Chère lectrice, cher lecteur, j’ai beau attacher ma tuque avec d’la broche, ces dernières semaines ont été si chargées que je n’ai guère eu le loisir de vous écrire. Et pourtant, il s’en passe des choses au Canada. Ce que je retiens du mois écoulé ? C’est d’abord un chiffre : le pays vise 500 000 immigrants par an à horizon 2025 a annoncé début novembre le ministre canadien de l’Immigration. Un seuil jamais atteint jusque là : 465 000 immigrants sont attendus en 2023 et 485 000 en 2024. L’objectif est de lutter contre le vieillissement de la population mais aussi et surtout de remédier aux pénuries de main-d’oeuvre qui frappent de nombreux secteurs - la construction, la santé, l’hôtellerie-restauration, l’agriculture. D’ailleurs le ministre a précisé que 60% de ces immigrants seront admis dans la catégorie “immigration économique”.

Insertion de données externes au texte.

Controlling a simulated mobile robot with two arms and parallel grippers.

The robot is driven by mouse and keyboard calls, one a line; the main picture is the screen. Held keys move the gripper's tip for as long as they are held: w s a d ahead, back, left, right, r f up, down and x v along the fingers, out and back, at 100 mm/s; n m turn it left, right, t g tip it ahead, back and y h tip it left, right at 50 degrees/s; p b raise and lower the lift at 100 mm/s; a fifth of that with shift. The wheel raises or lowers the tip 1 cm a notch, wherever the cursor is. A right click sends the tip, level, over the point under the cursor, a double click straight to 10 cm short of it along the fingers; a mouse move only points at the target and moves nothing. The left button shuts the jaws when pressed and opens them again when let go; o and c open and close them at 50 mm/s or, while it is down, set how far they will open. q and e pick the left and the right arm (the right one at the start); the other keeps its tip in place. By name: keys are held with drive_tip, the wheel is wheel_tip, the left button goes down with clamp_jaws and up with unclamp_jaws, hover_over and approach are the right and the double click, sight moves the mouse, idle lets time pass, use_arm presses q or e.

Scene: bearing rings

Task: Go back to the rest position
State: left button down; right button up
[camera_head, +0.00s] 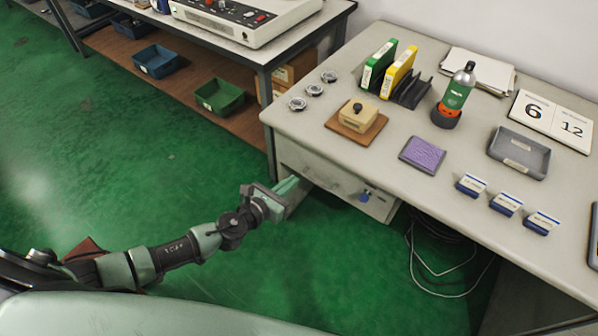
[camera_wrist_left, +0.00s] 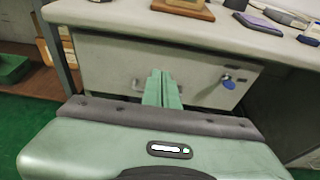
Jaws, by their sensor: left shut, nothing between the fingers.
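My left gripper (camera_head: 289,184) is shut and empty, its green fingertips together. It is in front of the desk's drawer, below the near left edge of the desk top. In the left wrist view the closed fingers (camera_wrist_left: 162,88) show in front of the pale drawer front (camera_wrist_left: 205,72), over part of its handle. I cannot tell whether they touch it. A key with a blue tag (camera_wrist_left: 229,82) hangs at the drawer's right side. Three metal bearing rings (camera_head: 314,90) lie in a row at the desk's left edge. My right gripper is not in view.
The desk (camera_head: 380,200) holds a wooden block on a board (camera_head: 357,121), green and yellow binders, a bottle, a purple pad (camera_head: 422,155), a grey tray (camera_head: 519,153) and small label stands. A bench (camera_head: 245,50) with bins stands behind left. Green floor (camera_head: 120,160) is clear at left. Cables lie under the desk.

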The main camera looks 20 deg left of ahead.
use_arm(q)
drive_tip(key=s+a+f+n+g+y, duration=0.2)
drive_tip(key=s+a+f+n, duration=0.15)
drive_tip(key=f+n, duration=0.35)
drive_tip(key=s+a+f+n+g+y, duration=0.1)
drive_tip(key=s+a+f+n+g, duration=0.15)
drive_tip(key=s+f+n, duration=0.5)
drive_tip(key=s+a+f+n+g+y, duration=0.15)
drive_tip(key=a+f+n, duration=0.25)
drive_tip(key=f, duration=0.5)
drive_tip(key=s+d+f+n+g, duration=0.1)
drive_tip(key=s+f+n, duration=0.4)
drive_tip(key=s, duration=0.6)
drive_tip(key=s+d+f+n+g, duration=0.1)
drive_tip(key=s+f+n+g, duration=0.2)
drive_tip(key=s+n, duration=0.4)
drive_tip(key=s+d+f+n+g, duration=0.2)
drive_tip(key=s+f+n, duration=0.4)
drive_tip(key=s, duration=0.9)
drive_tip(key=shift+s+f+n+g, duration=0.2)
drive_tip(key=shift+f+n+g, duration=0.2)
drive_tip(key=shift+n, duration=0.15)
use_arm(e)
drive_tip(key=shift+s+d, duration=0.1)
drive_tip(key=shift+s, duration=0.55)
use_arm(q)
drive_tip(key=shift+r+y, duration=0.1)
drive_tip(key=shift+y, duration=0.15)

Festival caribéen junior de Scarborough (Ontario) le 16 juillet 2022. Crédit Adam Scotti (CPM).
Cette volonté était exprimée dès octobre 2016 par le Conseil consultatif en matière de croissance économique créé en mars de la même année pour apporter au gouvernement des avis sur la stratégie de croissance à adopter. Dans son premier rapport, l’une des trois recommandations était d’”attirer les talents dont le Canada a besoin grâce à l’immigration”.
Aujourd’hui le Canada compte un peu plus de 39 millions d’habitants; 23% d’entre eux sont des immigrants : c’est la part la plus élevée parmi les pays du G7. Ce groupe qui réunit les sept pays les plus industrialisés du monde inclut le Canada depuis 1976. Voilà un pays développé qui affiche des ambitions de pays émergent dans sa volonté de croissance de sa population. Ainsi, si les cibles officielles d’immigration sont atteintes, les immigrants pourraient représenter 29 à 34% des Canadiens d’ici 2041.
Un tiers de la population d’origine immigrante, voilà qui change la physionomie d’une nation. D’abord dans les équilibres entre province. Le Québec, qui de son côté veut limiter le nombre d’immigrants sur son territoire à 50 000 par an, devrait mécaniquement voir son poids baisser dans la confédération canadienne. Il tomberait en-dessous de 20% alors qu’il est à l’heure actuelle d’environ 22%. Ensuite, dans la dimension culturelle, car ces nouveaux habitants proviendront majoritairement d’Afrique, d’Amérique Latine et d’Asie.
Ces nouveaux visages du Canada on en connaît déjà un certain nombre. L’actuel cabinet Trudeau (le gouvernement fédéral) compte ainsi plusieurs ministres issus de l’immigration : Mary Ng (Commerce, exportations, développement économique) née à Hong Kong; Ahmed Hussen (Logement, diversité et inclusion), arrivé de Somalie à l’âge de 16 ans; Harjit S. Sajjan (Développement international) né en Inde et arrivé au Canada à l’âge de 5 ans; Pablo Rodriguez (Patrimoine canadien), né en Argentine; Omar Alghabra (Transports) d’origine syrienne, né en Arabie Saoudite; Helena Jaczek (Services publics), d’origine polonaise, née à Londres et arrivée à 12 ans au Canada; Kamal Khera (Aînés), née à Delhi. Mais c’est aussi Fady Dagher, le tout nouveau chef de la police de Montréal '(SPVM), premier immigrant à avoir été nommé à ce poste il y a quelques jours : né en Côte d’Ivoire de parents d’origine libanaise, il avait travaillé pendant 25 ans au SPVM, où il avait commencé comme simple agent, avant d’être nommé en 2017 à la tête du Service de police de l’agglomération de Longueuil. Ou encore parmi les nouveaux visages de l’Assemblée nationale du Québec élue le 3 octobre dernier, celui de Alejandra Zaga Mendez, née au Pérou, arrivée au Québec à l’âge de 14 ans. Sans oublier les écrivains Dany Laferrière, Kim Thuy, Neil Bissondath, l’humoriste Boucar Diouf, le chanteur Corneille et bien d’autres encore…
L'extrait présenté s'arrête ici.